The experts say children don't remember things that happen when they are less than 3 or 4. I know that is not true. My first memory was before I was 3, I couldn't even talk plain. Mom said I was about 2 at the time. This was in warm weather so I was probably about 2 and a half. I drowned a puppy! Now don't get all excited thinking I have serial killer tendencies! It was an accident.
We had a litter of little puppies that had just got their eyes open. Mom had a big, black, cast iron canner that she had set upon an overturned chair under the leak of the house to catch rain water. We had no indoor plumbing and all our water had to be carried from the spring under the hill or from the coal bank up the mountain so every drop of water we could catch off the roof meant one less trip to pack it. The day before this traumatic event I had watched mom give the new puppies a bath. I was playing out behind the house with the puppies. I decided to bath one of them. Shirley swears it was hers!

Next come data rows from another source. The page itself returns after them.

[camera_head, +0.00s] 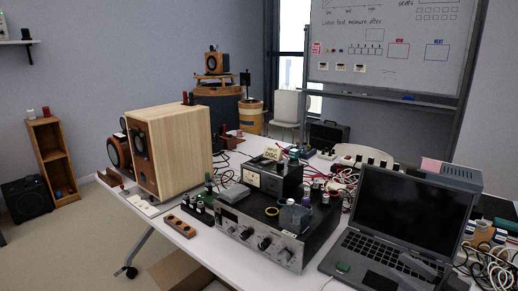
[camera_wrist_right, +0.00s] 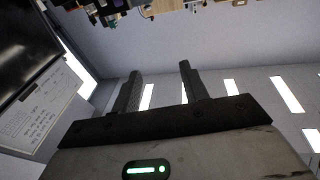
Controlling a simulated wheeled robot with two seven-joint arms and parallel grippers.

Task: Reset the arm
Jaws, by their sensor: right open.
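My right gripper (camera_wrist_right: 160,72) shows in the right wrist view. Its two dark fingers stand apart with nothing between them, and a green light glows on its body. I cannot make out either gripper clearly in the head view. My left gripper is in neither view.
A white table (camera_head: 152,210) holds a wooden speaker (camera_head: 178,150), a silver amplifier (camera_head: 262,238), a black meter box (camera_head: 273,179) and an open laptop (camera_head: 410,215). Loose cables (camera_head: 492,268) lie at the right. A whiteboard (camera_head: 390,45) stands behind.

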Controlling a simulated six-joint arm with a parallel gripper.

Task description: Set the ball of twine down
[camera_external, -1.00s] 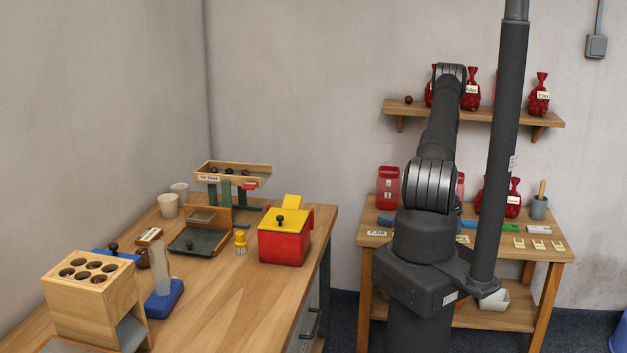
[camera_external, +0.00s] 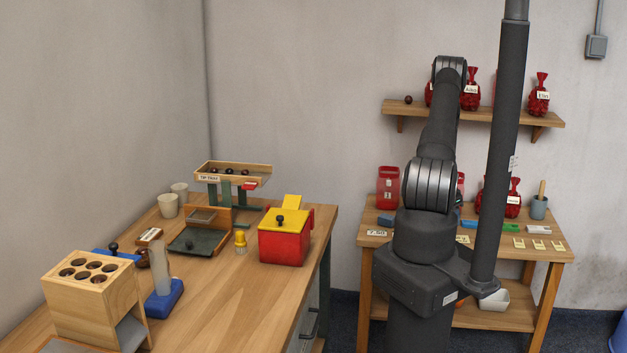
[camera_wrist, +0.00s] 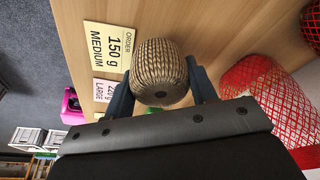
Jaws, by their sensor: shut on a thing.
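The ball of twine (camera_wrist: 158,66) is tan and wound in ridges, with a dark hole in its end. In the wrist view it sits between the two fingers of my gripper (camera_wrist: 162,82), which is shut on it. It is over or on the wooden surface (camera_wrist: 205,22); I cannot tell whether it touches the wood. In the external view my arm hides the gripper and the twine.
An order card reading 150 g MEDIUM (camera_wrist: 107,47) lies left of the twine, with a LARGE card (camera_wrist: 107,91) below it. Red net bags (camera_wrist: 262,85) stand close on the right. A pink object (camera_wrist: 71,105) is at lower left. Bare wood shows beyond the twine.

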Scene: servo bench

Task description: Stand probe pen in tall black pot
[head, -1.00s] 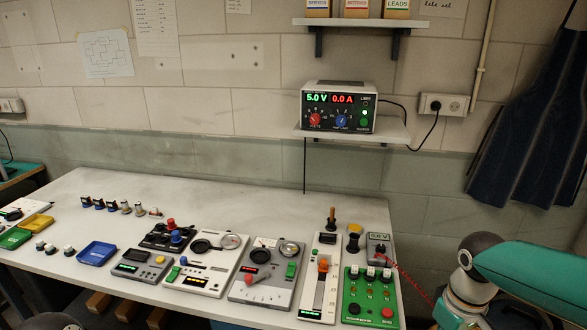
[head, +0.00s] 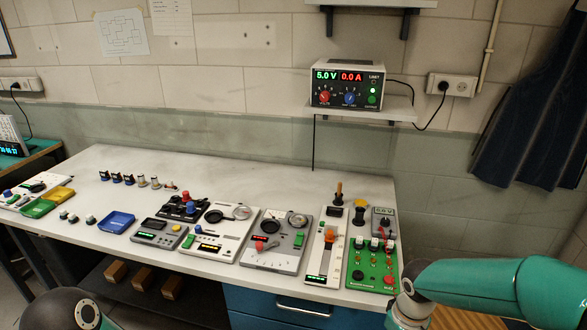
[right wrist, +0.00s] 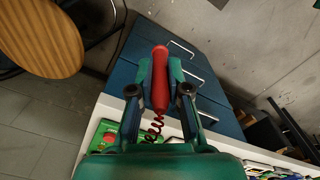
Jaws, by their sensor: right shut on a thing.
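The red probe pen (right wrist: 160,88) is between the two fingers of my right gripper (right wrist: 161,78) in the right wrist view. The gripper is shut on it. A coiled red cord (right wrist: 153,131) runs from the pen's lower end toward the bench. In the head view the pen and the right gripper do not show; only part of my right arm is at the lower right. My left gripper is out of view; only part of my left arm shows at the lower left.
On the white bench (head: 270,187), a green board (head: 371,268) and a grey meter (head: 383,222) stand at the right end. Several control panels and a blue tray (head: 116,222) stretch leftward. The bench's back strip is mostly clear. A wooden stool top (right wrist: 40,38) stands nearby.

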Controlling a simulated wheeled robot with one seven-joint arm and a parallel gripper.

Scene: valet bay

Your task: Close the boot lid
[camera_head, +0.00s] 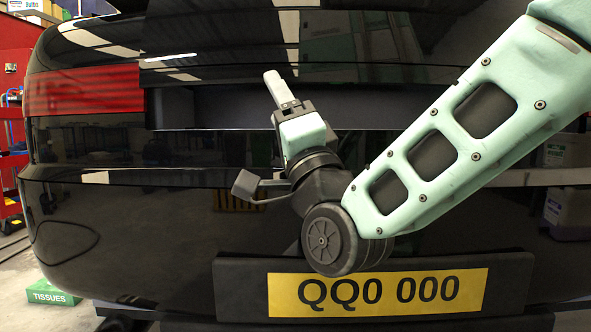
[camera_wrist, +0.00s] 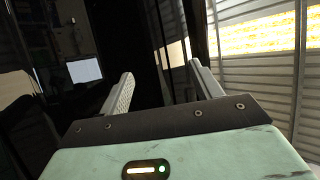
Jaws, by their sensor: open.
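The boot lid (camera_head: 215,40) is the glossy black panel across the top of the head view. A dark grey gap (camera_head: 205,108) shows between its lower edge and the car's rear body (camera_head: 130,225), so it looks partly open. My gripper (camera_head: 281,88) is in front of this gap, fingers pointing up near the lid's lower edge. I cannot tell whether they touch it. In the wrist view my gripper (camera_wrist: 163,82) has its two fingers apart with nothing between them. Dark surfaces lie beyond them; I cannot tell which is the lid.
A yellow number plate (camera_head: 377,292) is below my arm, and a red tail light (camera_head: 85,92) is at the left. A green tissue box (camera_head: 56,292) lies on the floor at the left. A red rack (camera_head: 12,130) stands behind it. The wrist view shows a ribbed shutter (camera_wrist: 265,80).

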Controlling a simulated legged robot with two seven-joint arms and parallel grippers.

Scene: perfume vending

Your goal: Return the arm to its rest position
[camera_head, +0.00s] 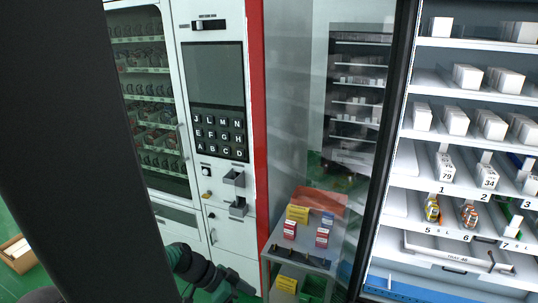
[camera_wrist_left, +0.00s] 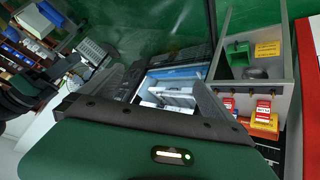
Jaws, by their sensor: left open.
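In the left wrist view my left gripper (camera_wrist_left: 165,88) is open, with its two dark fingers apart and nothing held between them. Behind the gap, some way off, a lit area with white and blue parts shows. In the head view a dark green and black part of my arm (camera_head: 198,272) shows low, in front of the white vending machine (camera_head: 225,150). My right gripper is not in view.
A lit shelf cabinet (camera_head: 465,100) with white boxes and two colourful bottles stands at the right. A large dark shape blocks the left. An open carton (camera_head: 18,255) lies on the green floor.

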I had to stand on my tip toes to see over the rim of the canner. It was about half full of water. I chose the cute little collie puppy and dropped him over in the tub. Well, he swam around and around and around and around, getting slower and slower. I instinctively knew he needed to be got out so I tried and tried to reach him but my little arm wasn't long enough. I knew nothing about death but I knew he was in distress. I can still see him in my mind swimming and then slowly sinking. I ran to get mommy then.
I ran in the house and tugged on her and she said all I could say was “mon, mon” for come on, come on. I took he finger and lead her around the back of the house to the tub but it was to late. The puppy was dead. I never will forget what she said “ well Glenna you've drownded the poor little thing”. I am in my 60's now and I never have forgotten the little puppy. This was my first experience with death. Being a child on a farm I saw animals slaughtered for food, chickens necks rung and hog killings, but these are vague memories. The puppy's demise is vivid and unfading. Perhaps that is because I was the cause, perhaps because it was the first experience with death, perhaps because I could hear the disappointment in moms voice, perhaps because God has given us an instinct that killing is bad and death is permanent. Most likely, because of all these things my memory is stamped forever with those desperate, sad puppy eyes!
There are a few other thing I can remember clearly before I was old enough to start school at age 6. They appear in my mind as a snap shot does, one moment in time, images that glow for a few seconds then fade away until something triggers that memory again. For example sitting here on the porch at the Lake house always reminds me of the old log house on Big Branch and especially porch memories. When the boys all got home from the plowing, planting, hoeing, gathering and dad got in from work, supper being over and not TV or electricity, we all gathered on the front porch as twilight fell over our hollow. Dad always sat in a rocking chair on the left beside where the front steps came up so he could spit his tobacco juice over the side of the handrail. There was about a two or three foot gap between the steps and the logs there. We had an “Indian” blanket that he always wrapped me in and rocked me while he told storied about the past events, usually funny ones, and joked and laughed with my brothers. We lived so far back in the mountains that the whipper-wills would call right in the edge of our yard. It is rare that I ever here them now.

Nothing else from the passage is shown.